WHAT YOU WILL DO —
Report the number of lines containing "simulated", with no other words.

STORED RECORDS —
+++
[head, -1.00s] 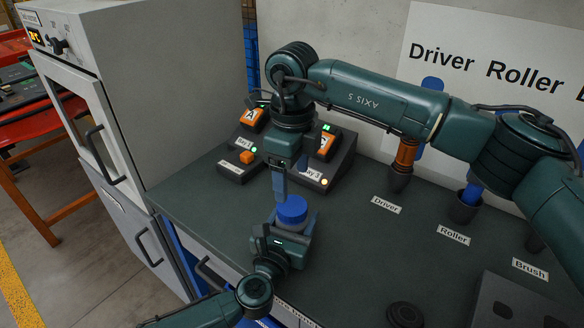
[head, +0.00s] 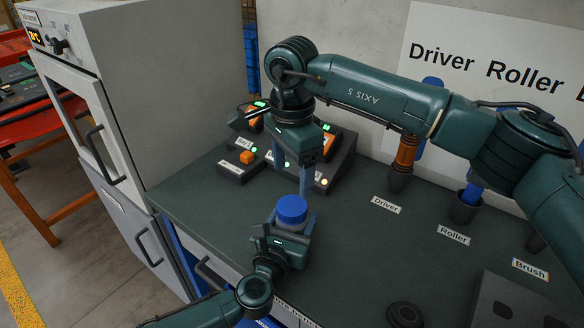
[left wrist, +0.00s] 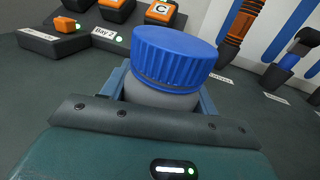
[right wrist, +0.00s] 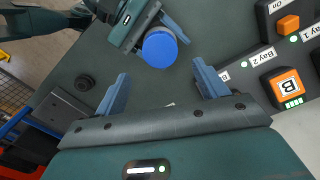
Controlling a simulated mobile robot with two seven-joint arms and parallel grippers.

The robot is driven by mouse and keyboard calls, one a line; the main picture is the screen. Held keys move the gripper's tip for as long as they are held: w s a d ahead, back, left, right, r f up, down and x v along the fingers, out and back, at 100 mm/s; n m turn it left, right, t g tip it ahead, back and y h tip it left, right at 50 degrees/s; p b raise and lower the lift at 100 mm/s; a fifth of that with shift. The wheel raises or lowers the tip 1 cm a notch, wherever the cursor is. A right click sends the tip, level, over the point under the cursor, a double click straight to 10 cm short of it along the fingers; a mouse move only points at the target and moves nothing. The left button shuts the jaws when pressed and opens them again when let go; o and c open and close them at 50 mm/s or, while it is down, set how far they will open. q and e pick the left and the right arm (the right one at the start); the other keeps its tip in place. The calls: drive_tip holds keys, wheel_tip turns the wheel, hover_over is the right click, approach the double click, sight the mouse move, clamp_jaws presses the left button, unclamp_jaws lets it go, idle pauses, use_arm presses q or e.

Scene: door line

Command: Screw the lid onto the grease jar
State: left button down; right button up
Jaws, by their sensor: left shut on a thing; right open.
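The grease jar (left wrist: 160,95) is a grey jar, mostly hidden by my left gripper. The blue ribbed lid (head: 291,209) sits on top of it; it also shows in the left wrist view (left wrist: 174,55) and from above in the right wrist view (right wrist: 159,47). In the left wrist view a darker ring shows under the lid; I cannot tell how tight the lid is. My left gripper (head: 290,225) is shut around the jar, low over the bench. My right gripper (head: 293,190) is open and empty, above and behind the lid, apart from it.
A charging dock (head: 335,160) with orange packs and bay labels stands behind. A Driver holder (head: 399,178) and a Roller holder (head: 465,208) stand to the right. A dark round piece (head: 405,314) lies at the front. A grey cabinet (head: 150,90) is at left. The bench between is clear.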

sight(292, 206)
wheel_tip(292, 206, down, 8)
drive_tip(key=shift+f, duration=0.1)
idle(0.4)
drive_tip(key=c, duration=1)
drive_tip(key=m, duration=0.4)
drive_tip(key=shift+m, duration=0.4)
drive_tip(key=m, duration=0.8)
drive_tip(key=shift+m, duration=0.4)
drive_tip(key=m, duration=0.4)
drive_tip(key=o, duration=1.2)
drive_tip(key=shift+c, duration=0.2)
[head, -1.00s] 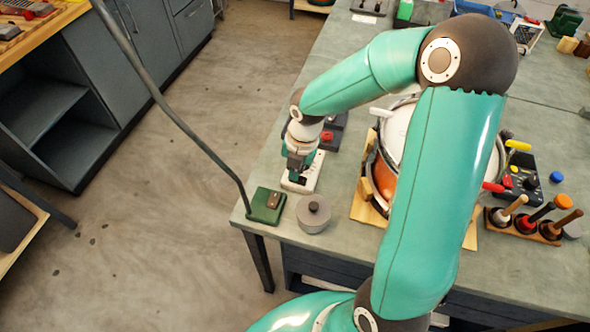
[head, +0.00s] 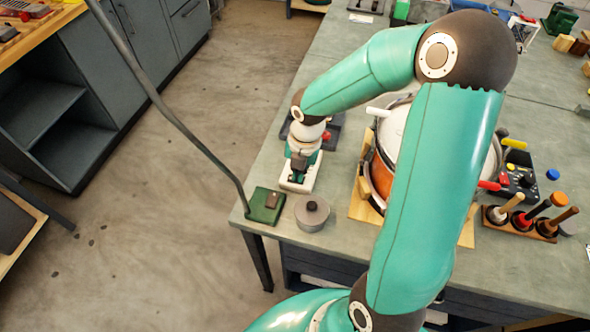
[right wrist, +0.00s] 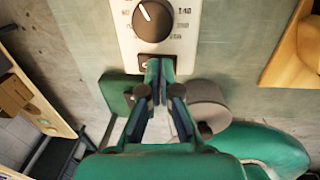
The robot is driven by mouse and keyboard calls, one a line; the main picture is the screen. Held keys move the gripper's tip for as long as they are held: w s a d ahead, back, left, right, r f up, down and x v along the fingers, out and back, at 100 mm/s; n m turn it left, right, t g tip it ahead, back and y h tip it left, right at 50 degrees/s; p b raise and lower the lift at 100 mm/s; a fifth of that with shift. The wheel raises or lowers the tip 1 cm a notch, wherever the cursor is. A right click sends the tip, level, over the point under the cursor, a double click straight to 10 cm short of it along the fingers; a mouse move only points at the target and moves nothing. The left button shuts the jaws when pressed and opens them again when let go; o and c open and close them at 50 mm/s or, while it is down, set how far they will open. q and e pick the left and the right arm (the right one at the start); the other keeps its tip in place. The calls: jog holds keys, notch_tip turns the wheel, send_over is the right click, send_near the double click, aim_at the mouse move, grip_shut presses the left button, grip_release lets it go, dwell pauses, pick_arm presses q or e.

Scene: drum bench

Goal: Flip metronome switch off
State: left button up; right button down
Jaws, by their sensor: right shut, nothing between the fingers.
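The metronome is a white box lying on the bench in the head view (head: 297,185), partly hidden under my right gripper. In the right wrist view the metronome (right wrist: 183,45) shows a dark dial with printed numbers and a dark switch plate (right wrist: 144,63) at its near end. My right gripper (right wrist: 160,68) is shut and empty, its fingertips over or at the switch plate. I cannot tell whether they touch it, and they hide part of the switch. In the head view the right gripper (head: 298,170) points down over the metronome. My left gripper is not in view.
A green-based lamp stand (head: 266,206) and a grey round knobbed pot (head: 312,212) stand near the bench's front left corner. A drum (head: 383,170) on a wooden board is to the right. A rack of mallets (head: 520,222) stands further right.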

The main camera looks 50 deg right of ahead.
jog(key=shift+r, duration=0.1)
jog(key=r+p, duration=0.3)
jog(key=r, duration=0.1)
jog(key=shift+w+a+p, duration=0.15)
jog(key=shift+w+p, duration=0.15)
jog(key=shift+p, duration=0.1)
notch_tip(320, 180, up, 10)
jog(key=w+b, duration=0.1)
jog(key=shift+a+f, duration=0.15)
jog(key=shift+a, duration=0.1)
+++
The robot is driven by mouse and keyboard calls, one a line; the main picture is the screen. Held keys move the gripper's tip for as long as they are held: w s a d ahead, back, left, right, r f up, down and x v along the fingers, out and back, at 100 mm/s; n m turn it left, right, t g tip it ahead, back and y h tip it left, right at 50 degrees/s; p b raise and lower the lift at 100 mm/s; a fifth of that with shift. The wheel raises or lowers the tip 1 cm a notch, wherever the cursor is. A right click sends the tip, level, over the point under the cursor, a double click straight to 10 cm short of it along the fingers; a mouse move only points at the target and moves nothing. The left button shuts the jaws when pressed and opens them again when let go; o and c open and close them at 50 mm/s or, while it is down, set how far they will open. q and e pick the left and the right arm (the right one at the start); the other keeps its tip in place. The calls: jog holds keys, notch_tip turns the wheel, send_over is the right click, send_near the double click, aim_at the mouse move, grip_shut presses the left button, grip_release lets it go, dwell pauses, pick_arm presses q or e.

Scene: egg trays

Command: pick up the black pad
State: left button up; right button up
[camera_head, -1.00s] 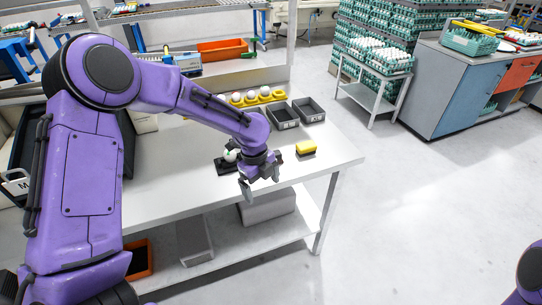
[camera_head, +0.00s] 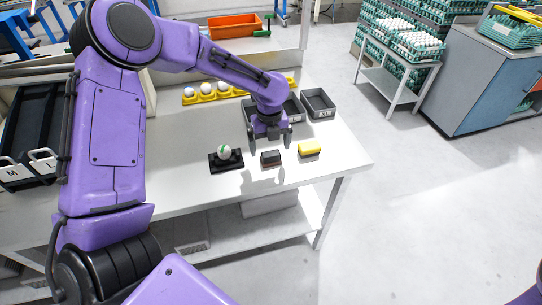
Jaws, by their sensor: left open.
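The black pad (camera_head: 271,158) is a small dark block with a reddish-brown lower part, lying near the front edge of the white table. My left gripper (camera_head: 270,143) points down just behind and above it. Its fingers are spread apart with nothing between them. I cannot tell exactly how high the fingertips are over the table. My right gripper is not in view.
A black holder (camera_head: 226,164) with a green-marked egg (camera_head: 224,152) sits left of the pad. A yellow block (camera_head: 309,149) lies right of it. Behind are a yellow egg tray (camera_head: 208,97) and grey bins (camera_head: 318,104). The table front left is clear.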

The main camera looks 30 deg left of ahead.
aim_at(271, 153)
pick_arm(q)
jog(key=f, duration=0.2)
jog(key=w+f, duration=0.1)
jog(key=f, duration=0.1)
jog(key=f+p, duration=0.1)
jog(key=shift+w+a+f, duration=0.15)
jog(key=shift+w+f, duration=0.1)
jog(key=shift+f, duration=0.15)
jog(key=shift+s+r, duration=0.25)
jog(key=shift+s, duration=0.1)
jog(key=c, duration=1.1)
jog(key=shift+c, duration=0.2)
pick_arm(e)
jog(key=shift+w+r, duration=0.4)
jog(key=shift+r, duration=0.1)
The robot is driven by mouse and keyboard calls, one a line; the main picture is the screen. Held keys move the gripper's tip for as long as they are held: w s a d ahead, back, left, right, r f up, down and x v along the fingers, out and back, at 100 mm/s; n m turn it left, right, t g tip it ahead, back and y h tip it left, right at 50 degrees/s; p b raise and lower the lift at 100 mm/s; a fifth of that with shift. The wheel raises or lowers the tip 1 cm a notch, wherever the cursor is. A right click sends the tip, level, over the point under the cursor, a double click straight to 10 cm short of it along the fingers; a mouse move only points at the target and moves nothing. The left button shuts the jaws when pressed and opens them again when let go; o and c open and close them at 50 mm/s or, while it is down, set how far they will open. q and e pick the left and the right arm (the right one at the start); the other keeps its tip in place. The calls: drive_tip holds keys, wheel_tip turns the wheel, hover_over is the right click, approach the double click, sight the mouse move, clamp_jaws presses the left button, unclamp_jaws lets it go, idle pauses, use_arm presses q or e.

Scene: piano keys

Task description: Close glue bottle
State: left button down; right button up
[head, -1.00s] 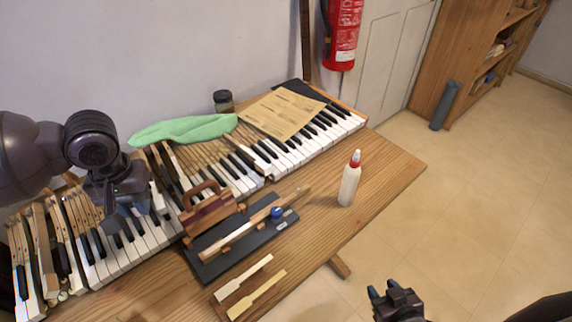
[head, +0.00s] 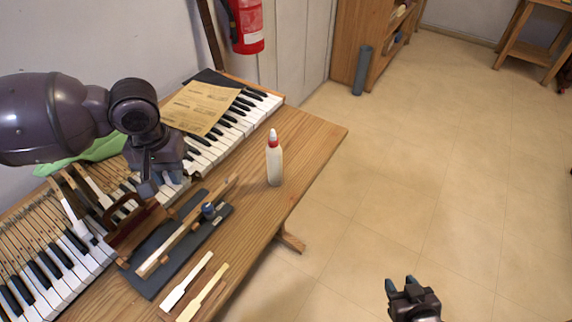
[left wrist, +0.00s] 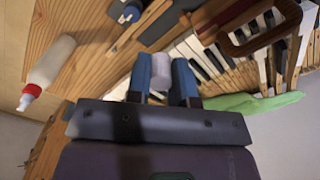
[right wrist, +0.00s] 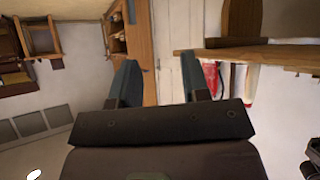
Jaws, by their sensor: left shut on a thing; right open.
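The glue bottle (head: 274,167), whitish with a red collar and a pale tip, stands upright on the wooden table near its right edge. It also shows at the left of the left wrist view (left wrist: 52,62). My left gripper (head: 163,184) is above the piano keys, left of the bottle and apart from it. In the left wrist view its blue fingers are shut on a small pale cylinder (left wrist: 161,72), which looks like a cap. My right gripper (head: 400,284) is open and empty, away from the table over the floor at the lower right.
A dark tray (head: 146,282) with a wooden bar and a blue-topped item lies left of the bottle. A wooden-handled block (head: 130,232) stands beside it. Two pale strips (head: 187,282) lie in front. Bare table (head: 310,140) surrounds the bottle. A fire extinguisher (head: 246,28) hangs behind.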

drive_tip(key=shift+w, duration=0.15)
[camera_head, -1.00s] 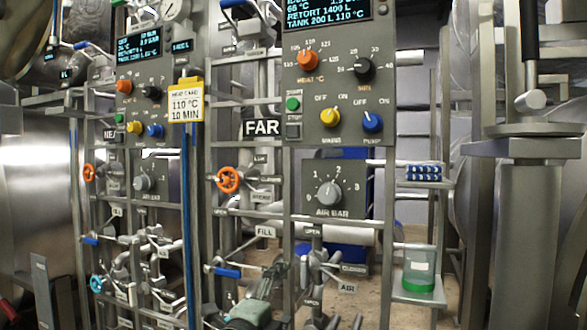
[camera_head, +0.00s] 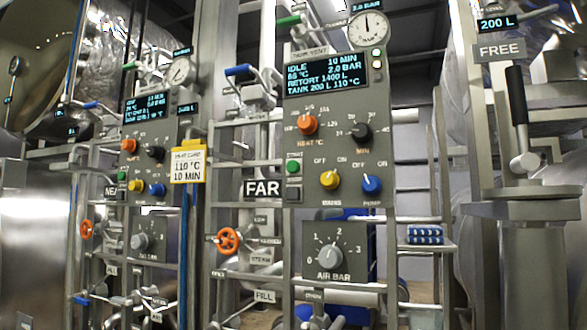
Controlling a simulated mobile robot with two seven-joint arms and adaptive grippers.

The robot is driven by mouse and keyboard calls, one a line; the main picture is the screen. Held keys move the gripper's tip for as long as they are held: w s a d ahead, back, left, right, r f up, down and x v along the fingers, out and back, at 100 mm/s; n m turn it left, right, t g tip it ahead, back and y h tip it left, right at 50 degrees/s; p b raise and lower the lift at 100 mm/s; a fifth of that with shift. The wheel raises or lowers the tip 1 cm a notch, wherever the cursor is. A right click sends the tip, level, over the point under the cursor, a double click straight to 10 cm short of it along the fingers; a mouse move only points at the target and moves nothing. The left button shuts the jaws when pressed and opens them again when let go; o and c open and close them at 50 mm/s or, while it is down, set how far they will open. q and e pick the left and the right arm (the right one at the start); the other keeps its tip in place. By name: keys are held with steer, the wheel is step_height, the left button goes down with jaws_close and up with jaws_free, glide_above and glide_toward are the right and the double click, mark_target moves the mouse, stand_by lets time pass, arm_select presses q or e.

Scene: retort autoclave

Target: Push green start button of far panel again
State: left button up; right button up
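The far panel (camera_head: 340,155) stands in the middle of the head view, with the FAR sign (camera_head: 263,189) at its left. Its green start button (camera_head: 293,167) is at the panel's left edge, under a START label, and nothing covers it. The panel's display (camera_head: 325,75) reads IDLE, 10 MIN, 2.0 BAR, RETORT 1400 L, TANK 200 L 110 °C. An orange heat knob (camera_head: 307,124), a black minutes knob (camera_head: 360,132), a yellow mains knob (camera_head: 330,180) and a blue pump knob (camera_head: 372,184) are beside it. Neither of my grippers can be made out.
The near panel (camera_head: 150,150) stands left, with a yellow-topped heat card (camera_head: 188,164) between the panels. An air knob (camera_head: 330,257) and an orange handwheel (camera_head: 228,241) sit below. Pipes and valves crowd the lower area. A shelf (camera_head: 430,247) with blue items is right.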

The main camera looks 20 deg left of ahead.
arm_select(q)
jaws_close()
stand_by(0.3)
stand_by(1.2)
+++
SOLUTION TO THIS TASK —
2